Vu la procédure suivante :
Procédure contentieuse antérieure :
Mme A... B... a demandé au tribunal administratif de Montreuil d'annuler l'arrêté du 28 juin 2021 par lequel le préfet de la Seine-Saint-Denis a refusé de lui délivrer un titre de séjour et l'a obligée à quitter le territoire français dans le délai de trente jours en fixant le pays de renvoi.
Par un jugement n° 2203914 du 17 mai 2023, le tribunal administratif de Montreuil a rejeté sa demande.

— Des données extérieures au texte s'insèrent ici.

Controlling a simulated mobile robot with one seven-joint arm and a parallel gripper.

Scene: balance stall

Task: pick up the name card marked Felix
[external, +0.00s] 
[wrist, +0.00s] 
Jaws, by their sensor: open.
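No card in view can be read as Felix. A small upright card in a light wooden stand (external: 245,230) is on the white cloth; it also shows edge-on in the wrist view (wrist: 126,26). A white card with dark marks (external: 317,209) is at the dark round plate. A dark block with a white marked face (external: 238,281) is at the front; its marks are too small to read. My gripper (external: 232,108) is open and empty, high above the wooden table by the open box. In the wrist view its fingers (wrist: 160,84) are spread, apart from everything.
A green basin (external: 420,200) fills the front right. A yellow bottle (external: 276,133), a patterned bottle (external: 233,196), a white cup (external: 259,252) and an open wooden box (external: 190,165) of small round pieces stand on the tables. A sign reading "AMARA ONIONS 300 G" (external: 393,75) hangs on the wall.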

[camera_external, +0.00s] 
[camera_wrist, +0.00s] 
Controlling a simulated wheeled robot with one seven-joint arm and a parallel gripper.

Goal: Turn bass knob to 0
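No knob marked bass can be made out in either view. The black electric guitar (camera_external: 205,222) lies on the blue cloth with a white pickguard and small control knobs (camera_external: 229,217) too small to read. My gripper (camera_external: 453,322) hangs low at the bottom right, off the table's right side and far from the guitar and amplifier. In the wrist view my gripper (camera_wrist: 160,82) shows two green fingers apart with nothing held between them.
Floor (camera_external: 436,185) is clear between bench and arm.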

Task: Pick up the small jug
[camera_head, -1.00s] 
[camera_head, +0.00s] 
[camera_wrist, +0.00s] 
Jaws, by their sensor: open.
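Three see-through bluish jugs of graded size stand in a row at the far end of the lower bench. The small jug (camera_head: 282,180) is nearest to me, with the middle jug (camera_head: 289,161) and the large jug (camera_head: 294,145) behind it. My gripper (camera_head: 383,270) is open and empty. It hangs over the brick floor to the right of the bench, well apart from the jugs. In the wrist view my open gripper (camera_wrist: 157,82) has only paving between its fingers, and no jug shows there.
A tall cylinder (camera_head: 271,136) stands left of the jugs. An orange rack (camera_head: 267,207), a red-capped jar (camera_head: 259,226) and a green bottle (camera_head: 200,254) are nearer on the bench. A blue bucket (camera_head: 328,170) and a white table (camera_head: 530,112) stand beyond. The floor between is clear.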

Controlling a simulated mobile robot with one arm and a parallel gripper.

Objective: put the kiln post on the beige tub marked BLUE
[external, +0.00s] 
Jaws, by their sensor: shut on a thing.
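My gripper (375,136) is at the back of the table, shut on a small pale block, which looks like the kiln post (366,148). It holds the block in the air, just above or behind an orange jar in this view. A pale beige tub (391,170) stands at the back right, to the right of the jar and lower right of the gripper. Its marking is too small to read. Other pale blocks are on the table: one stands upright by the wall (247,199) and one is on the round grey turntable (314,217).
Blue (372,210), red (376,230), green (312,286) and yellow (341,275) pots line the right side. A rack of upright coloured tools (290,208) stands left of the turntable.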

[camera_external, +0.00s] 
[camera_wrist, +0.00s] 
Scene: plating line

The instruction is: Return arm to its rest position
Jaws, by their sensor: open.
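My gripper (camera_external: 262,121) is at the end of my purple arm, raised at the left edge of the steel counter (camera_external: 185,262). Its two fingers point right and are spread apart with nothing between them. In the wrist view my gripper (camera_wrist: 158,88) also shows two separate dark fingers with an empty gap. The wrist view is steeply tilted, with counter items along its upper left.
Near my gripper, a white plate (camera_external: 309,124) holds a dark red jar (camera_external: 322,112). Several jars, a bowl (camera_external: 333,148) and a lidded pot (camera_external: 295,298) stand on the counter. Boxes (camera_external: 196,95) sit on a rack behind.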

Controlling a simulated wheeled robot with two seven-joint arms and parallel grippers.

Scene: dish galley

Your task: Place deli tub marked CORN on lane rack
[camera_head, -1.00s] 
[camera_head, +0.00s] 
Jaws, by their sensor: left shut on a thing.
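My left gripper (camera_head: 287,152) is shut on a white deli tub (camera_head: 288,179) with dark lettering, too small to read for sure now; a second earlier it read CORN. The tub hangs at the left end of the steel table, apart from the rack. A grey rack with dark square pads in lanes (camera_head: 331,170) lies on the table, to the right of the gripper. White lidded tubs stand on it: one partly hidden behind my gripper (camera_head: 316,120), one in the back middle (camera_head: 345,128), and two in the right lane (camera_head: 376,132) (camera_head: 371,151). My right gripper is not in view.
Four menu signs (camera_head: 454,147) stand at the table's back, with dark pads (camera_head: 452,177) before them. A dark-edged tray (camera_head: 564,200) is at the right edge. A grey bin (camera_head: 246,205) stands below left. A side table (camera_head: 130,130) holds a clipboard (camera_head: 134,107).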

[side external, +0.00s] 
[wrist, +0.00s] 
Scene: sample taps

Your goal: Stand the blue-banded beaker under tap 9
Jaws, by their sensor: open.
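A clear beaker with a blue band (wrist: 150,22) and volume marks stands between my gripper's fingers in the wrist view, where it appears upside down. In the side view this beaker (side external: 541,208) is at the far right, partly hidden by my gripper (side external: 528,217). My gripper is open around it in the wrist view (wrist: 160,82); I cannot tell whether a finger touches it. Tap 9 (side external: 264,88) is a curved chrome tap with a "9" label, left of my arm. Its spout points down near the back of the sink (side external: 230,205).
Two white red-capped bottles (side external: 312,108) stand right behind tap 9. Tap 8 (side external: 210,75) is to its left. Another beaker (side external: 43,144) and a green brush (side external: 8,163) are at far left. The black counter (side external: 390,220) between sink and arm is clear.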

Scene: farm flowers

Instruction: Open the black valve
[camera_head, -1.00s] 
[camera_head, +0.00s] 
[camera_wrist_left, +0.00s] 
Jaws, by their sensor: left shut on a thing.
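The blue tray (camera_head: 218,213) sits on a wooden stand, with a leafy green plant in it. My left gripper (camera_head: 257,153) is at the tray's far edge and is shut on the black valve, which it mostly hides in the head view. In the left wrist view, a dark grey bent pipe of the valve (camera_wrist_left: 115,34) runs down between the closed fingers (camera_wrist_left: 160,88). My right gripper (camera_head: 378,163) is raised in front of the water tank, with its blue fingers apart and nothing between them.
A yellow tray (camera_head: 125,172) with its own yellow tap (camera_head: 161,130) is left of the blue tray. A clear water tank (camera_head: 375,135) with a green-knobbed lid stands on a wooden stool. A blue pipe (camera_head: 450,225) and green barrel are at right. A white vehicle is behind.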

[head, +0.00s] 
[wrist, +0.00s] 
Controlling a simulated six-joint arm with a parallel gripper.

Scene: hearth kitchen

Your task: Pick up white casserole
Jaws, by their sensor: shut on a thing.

Procédure devant la Cour :
Par une requête enregistrée le 31 juillet 2023, Mme B..., représentée par Me Thisse, demande à la Cour :
1°) d'annuler ce jugement ;
2°) d'annuler cet arrêté ;
3°) d'enjoindre au préfet de la Seine-Saint-Denis de lui délivrer une carte de séjour temporaire portant la mention " vie privée et familiale " ou " salarié " dans un délai d'un mois à compter de l'arrêt à intervenir ou, à défaut, de réexaminer sa situation dans un délai de trois mois à compter de l'arrêt à intervenir, et de lui délivrer une autorisation provisoire de séjour portant autorisation de travail à compter de la notification de l'arrêt à intervenir ;
4°) de mettre à la charge de l'Etat la somme de 1 500 euros au titre des articles
L. 761-1 du code de justice administrative et 37 de la loi du 10 juillet 1991.
Elle soutient que :
Sur la décision portant refus de titre de séjour :
- elle est entachée d'un vice de procédure dès lors que le préfet aurait dû saisir la commission du titre de séjour ;
- elle méconnaît les dispositions de l'article L. 425-1 du code de l'entrée et du séjour des étrangers et du droit d'asile ;
- elle méconnaît les dispositions de l'article L. 435-1 du code de l'entrée et du séjour des étrangers et du droit d'asile ;
- elle viole les stipulations de l'article 8 de la convention européenne de sauvegarde des droits de l'homme et des libertés fondamentales ;
- elle méconnaît les dispositions de l'article L. 421-1 du code de l'entrée et du séjour des étrangers et du droit d'asile.
Sur la décision portant obligation de quitter le territoire français :
- elle est illégale à raison de l'illégalité de la décision portant refus de titre de séjour ;
- elle viole les stipulations de l'article 8 de la convention européenne de sauvegarde des droits de l'homme et des libertés fondamentales ;
- elle viole les stipulations de l'article 3-1 de la convention internationale relative aux droits de l'enfant ;
- elle est entachée d'une erreur manifeste d'appréciation.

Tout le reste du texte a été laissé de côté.